“自分”の範疇を超えていく――木竜麻生&藤原季節に訪れた、カメラの存在を完全に忘れた瞬間
2022年6月9日 18:00
20代の“等身大の恋愛”の危うさと歯がゆさを描いた「わたし達はおとな」は、独特の視点を含んだ“新しい恋愛映画”だ。例えば「花束みたいな恋をした」「ボクたちはみんな大人になれなかった」「ちょっと思い出しただけ」といった作品にグサッときた人は、劇場へと足を運んでほしい。
同作は、「勝手にふるえてろ」「寝ても覚めても」「愛がなんだ」「本気のしるし」を手掛けたメ~テレと、制作会社ダブがタッグを組み、“へたくそだけど私らしく生きる”女性のリアルを紡ぐプロジェクト「(not) HEROINE movies」(ノット・ヒロイン・ムービーズ)の第1弾公開作品。
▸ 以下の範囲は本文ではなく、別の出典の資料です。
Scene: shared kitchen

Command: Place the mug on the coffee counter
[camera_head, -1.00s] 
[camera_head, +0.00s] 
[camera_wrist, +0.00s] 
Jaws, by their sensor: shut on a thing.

「平成物語」「俺のスカート、どこ行った?」といった話題のテレビドラマの脚本を手掛けるだけでなく、NHKドラマ「きれいのくに」では、第10回市川森一脚本賞を受賞した演出家・脚本家の加藤拓也が監督を務めている。
加藤監督がテーマとして掲げたのは「私達の生活を非日常で俯瞰して体験する」というもの。これを表現するべく「覗いている感」にこだわる形で撮影が行われている。カメラアングル&レンズにもこだわった「覗き見」――これが劇中世界への没入感を強調しているのだ。
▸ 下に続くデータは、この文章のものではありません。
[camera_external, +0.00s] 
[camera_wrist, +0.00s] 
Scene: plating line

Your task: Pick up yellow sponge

観客がこっそりと見ることになるのは、大学でデザインの勉強をしている優実と、演劇サークルの演出を担う直哉の生活。彼らの幸福な日々に触れていく……ということであれば、心は穏やかなままだろう。しかし、そうはいかない。幸せだった「過去」と対比するような、苦しみが続く「現在」が活写されていく。
微細な出来事に端を発した衝突、互いへの無理解、元恋人が絡んだいざこざ、成りゆきのセックス、予期せぬ妊娠。緊張感と切迫感、人間らしさと感情のグラデーションが心に突き刺さる。この「覗き見」は、息の詰まるクライマックスまで徹底されており、きっと「この場から逃げ出してしまいたい!」という思いに駆られるはずだ。
主人公の優実を演じるのは「菊とギロチン」「鈴木家の嘘」で知られる木竜麻生。そして、優しそうに見えて、実はとてつもなく無責任な一面を持つ恋人・直哉を「佐々木・イン・マイマイン」「his」「空白」の藤原季節が体現している。
初共演となった木竜と藤原。加藤監督が「生活の映画」と言い表した本作で、彼らはどのように生きたのか。2人の対話は、やがて自分たちの存在が「何処かに行ってしまった」という忘れ難き瞬間へと結実していく。(取材・文/編集部 岡田寛司)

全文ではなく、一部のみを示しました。